=== Your objective ===
Exactly the lines from the one containing "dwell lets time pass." through the one containing "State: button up" must be returned; include both ends and nothing else.

=== Raw data ===

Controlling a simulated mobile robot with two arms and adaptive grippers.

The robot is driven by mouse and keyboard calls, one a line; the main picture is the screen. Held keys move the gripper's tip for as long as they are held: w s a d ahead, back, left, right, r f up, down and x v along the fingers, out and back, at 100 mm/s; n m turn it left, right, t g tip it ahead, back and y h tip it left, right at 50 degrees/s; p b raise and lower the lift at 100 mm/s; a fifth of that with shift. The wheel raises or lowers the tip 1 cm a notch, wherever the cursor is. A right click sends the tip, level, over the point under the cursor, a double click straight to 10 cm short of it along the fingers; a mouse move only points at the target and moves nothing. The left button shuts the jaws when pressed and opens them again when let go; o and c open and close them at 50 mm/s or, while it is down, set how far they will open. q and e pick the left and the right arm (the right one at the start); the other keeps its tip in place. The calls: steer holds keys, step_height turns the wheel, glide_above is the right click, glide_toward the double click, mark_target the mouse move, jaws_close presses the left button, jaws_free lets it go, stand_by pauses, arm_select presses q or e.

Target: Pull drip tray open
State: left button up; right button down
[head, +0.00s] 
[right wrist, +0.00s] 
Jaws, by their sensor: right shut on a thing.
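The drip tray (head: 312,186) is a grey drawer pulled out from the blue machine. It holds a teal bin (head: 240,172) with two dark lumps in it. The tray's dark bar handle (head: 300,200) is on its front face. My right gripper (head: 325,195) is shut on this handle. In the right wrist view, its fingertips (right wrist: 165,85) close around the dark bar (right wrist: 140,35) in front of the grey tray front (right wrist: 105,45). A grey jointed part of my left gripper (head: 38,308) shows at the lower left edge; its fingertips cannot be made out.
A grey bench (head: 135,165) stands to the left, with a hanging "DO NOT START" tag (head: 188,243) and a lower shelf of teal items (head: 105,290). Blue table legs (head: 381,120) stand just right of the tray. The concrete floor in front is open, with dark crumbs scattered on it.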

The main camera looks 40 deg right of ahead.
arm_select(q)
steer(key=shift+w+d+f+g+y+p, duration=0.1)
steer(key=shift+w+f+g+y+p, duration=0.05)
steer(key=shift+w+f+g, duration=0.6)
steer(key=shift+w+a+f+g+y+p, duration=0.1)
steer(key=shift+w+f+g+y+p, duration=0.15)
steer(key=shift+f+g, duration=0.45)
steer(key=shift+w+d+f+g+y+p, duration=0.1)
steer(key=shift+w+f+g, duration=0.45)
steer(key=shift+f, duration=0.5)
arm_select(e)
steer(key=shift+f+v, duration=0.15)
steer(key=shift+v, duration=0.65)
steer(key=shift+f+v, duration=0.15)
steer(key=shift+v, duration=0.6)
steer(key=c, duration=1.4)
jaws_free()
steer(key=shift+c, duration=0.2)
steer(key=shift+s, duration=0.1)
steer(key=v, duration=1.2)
...
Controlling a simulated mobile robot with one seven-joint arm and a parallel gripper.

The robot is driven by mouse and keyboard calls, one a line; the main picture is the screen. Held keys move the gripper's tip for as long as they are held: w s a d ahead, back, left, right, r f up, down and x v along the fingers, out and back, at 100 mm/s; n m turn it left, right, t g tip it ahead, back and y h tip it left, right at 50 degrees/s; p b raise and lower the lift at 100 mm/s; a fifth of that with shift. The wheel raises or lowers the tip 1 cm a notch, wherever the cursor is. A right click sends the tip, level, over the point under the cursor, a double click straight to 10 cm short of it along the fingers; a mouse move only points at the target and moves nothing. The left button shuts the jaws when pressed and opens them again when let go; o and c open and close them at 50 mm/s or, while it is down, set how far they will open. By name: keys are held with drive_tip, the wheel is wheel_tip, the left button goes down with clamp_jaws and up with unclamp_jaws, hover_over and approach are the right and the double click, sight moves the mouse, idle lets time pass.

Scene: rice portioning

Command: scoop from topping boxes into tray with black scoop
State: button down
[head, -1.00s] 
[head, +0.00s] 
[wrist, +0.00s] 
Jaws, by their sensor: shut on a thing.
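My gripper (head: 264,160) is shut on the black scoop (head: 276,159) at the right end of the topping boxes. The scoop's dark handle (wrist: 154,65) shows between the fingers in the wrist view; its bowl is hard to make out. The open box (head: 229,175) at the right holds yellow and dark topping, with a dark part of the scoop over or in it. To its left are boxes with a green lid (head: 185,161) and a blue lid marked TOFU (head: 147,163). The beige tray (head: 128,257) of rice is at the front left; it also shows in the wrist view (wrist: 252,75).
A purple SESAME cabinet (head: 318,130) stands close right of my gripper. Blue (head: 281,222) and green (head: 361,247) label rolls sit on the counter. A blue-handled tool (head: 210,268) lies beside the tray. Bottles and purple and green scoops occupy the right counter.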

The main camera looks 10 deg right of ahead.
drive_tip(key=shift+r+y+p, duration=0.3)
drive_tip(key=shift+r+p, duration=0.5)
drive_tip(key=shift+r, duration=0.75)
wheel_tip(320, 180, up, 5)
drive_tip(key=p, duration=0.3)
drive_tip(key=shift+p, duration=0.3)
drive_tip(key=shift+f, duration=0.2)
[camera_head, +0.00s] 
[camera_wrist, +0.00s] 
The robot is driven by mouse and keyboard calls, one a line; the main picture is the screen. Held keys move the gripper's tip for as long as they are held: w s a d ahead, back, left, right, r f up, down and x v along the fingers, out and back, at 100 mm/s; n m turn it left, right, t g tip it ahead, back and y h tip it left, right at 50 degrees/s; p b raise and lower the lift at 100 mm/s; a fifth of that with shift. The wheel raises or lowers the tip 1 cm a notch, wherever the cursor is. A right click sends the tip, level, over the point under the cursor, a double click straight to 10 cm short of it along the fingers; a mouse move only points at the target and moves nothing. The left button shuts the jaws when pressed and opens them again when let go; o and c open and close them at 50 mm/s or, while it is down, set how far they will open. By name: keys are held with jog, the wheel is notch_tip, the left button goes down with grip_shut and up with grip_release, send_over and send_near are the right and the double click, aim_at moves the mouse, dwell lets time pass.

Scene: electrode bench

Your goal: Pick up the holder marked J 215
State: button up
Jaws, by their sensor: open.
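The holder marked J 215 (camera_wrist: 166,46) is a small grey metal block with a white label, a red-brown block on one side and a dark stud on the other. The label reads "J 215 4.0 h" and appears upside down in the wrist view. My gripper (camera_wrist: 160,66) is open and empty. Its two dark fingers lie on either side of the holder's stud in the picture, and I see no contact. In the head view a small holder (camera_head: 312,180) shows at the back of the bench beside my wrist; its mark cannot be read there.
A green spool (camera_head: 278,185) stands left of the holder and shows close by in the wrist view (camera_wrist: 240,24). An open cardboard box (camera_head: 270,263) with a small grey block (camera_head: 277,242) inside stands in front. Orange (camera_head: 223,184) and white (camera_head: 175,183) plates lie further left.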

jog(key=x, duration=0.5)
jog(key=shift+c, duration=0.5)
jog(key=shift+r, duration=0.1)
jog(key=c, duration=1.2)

=== Complete response ===
The robot is driven by mouse and keyboard calls, one a line; the main picture is the screen. Held keys move the gripper's tip for as long as they are held: w s a d ahead, back, left, right, r f up, down and x v along the fingers, out and back, at 100 mm/s; n m turn it left, right, t g tip it ahead, back and y h tip it left, right at 50 degrees/s; p b raise and lower the lift at 100 mm/s; a fifth of that with shift. The wheel raises or lowers the tip 1 cm a notch, wherever the cursor is. A right click sends the tip, level, over the point under the cursor, a double click straight to 10 cm short of it along the fingers; a mouse move only points at the target and moves nothing. The left button shuts the jaws when pressed and opens them again when let go; o and c open and close them at 50 mm/s or, while it is down, set how far they will open. By name: keys are held with jog, the wheel is notch_tip, the left button goes down with grip_shut and up with grip_release, send_over and send_near are the right and the double click, aim_at moves the mouse, dwell lets time pass.

Scene: electrode bench

Your goal: Pick up the holder marked J 215
State: button up

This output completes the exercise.